Os ingredientes da cerveja
A cerveja tem como ingredientes básicos a água, o malte, o lúpulo e a levedura. Se entendermos qual a função de cada um na receita, tomar cerveja deixa de ser algo cotidiano. Hoje, a imensa variedade de escolhas que os cervejeiros têm nos dá uma carta vasta. A cerveja pode ser algo tão personalizado que seu paladar vai acabar “mal acostumado”.
Ninguém precisa tornar-se um homebrew (cervejeiro caseiro), nem um sommelier, nem mestre cervejeiro para entender e desfrutar. Ler alguns blogs, revistas, sites e livros alguns minutos por dia já pode ser um bom hobby. Você nunca mais vai chegar ao bar e olhar a carta de cervejas pela coluna de preço logo de primeira.
Agora você vai poder beber as cervejas com estilos belgas, cheios de especiarias e de fermentação fantástica, ou as secas e adstringentes cervejas da escola inglesa. Com o tempo, vai apreciar ainda mais as extremas e amargas cervejas americanas e até mesmo se acostumar com aquele cheirinho de azeitona que têm as clássicas cervejas de trigo alemãs.

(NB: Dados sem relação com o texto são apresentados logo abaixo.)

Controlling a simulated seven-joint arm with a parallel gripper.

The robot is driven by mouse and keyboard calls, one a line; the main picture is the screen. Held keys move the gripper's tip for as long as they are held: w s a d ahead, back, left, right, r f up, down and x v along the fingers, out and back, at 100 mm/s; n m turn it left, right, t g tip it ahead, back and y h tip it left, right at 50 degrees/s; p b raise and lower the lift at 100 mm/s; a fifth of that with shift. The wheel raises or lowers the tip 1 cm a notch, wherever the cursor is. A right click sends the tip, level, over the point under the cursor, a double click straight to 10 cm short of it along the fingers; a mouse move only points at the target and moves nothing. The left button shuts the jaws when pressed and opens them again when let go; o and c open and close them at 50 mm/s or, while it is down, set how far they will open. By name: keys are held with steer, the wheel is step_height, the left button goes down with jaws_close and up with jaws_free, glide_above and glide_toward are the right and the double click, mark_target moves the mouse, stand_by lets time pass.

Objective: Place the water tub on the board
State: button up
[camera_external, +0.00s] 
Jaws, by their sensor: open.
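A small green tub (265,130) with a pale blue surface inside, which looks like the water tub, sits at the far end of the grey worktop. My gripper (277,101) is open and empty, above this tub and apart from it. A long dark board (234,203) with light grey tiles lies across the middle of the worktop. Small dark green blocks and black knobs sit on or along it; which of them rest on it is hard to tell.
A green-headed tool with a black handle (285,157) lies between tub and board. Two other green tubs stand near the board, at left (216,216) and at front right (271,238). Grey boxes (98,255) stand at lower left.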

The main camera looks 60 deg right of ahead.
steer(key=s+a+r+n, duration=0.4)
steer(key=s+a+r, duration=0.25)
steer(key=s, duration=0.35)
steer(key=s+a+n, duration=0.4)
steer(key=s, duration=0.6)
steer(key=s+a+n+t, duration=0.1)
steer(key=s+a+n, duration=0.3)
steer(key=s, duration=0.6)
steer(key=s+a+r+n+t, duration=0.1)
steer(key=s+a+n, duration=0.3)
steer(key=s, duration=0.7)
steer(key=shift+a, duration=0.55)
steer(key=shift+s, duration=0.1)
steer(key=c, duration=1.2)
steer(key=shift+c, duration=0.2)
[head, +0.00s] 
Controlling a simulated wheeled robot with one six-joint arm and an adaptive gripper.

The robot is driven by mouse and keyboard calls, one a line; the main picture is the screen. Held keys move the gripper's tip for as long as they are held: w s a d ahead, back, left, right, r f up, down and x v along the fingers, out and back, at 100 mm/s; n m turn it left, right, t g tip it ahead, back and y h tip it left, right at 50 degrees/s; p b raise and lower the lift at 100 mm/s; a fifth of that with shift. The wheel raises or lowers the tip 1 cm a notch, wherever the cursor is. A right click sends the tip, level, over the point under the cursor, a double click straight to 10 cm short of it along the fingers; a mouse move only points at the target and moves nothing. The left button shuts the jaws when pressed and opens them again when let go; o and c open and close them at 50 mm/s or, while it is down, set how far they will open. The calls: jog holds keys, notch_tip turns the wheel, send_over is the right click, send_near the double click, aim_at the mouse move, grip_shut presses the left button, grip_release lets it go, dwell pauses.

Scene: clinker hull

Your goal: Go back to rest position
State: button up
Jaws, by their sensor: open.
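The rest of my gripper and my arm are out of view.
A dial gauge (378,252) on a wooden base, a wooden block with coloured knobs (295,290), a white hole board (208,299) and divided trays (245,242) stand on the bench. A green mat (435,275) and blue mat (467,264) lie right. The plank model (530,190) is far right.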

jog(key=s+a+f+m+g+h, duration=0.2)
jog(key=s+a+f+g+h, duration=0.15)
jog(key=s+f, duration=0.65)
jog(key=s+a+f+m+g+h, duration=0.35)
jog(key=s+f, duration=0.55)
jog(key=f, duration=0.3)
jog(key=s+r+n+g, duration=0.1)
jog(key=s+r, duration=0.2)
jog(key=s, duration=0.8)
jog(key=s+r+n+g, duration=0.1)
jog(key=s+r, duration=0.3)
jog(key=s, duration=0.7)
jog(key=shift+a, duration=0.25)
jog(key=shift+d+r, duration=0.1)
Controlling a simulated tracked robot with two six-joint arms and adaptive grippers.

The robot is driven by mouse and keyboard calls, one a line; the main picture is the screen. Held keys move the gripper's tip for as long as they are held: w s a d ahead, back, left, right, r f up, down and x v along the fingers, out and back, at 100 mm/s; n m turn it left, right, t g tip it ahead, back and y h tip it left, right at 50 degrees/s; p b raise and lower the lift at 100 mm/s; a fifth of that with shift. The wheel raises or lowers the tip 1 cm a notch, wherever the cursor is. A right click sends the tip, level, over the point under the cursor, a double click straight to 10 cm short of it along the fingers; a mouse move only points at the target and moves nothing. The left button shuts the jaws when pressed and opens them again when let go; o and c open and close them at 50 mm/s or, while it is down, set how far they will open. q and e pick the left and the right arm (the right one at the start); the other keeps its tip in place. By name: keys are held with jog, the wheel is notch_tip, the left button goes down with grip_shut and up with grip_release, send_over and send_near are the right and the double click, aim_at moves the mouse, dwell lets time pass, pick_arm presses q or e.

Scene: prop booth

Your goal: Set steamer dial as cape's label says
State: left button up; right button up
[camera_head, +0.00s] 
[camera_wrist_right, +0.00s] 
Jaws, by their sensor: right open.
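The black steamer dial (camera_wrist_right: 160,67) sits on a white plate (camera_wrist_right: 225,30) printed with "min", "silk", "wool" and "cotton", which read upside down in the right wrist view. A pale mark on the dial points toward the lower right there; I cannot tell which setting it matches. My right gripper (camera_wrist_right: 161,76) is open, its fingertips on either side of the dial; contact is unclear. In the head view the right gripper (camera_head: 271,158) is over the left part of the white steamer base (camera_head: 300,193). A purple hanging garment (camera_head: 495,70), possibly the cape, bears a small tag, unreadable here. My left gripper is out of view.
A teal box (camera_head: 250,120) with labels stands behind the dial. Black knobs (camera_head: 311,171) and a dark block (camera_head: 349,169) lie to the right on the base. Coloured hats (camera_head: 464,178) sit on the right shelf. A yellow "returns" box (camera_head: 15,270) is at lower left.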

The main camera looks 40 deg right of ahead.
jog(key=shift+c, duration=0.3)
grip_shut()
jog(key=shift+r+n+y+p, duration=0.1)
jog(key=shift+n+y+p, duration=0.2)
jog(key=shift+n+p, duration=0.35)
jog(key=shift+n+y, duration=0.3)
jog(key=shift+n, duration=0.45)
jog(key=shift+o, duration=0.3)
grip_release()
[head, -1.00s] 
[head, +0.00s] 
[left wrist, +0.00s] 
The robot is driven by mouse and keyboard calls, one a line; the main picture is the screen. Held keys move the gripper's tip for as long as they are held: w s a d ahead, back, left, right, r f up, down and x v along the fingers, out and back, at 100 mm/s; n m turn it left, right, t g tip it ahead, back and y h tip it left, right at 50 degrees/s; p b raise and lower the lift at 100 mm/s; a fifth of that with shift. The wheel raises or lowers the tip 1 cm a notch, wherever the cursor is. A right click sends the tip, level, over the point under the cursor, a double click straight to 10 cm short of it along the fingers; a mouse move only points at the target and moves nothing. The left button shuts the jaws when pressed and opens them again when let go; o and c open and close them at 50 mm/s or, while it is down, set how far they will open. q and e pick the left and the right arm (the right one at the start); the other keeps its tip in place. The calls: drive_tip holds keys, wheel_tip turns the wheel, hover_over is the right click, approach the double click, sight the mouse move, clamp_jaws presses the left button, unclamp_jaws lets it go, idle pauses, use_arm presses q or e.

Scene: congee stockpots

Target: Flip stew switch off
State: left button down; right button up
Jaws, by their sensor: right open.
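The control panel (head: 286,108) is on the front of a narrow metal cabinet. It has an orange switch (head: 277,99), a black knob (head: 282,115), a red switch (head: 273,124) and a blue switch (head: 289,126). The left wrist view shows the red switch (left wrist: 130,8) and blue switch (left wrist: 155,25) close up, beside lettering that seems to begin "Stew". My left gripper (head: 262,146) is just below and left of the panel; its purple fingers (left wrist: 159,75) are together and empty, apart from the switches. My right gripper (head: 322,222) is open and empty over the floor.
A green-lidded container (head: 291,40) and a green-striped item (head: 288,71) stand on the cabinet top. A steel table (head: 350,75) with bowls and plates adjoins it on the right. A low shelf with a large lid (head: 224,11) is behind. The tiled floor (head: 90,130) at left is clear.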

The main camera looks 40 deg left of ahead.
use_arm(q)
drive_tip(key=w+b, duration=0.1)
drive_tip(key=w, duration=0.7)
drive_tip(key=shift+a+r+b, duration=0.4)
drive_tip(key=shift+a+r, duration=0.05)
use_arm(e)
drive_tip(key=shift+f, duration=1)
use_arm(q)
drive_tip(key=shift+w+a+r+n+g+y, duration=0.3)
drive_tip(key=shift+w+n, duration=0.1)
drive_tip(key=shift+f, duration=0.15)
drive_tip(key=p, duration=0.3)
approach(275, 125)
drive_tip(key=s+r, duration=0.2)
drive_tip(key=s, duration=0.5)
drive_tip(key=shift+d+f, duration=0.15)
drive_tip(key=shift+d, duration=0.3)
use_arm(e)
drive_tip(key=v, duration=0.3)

Seu pensamento vai longe se chegar até às escuras e maturadas cervejas que surgem após um longo tempo de espera em algum barril. Alcoólicas e potentes, algumas cervejas serão as preferidas em dias mais frios.
O que cada ingrediente faz
O malte são os grãos de cereais malteados. O nome vem de um processo pelo qual os grãos passam, a malteação: o grão é umedecido e começa a brotar (lembra-se do feijãozinho no algodão?). Neste momento, ele será seco para interromper a germinação e será torrado ou até defumado.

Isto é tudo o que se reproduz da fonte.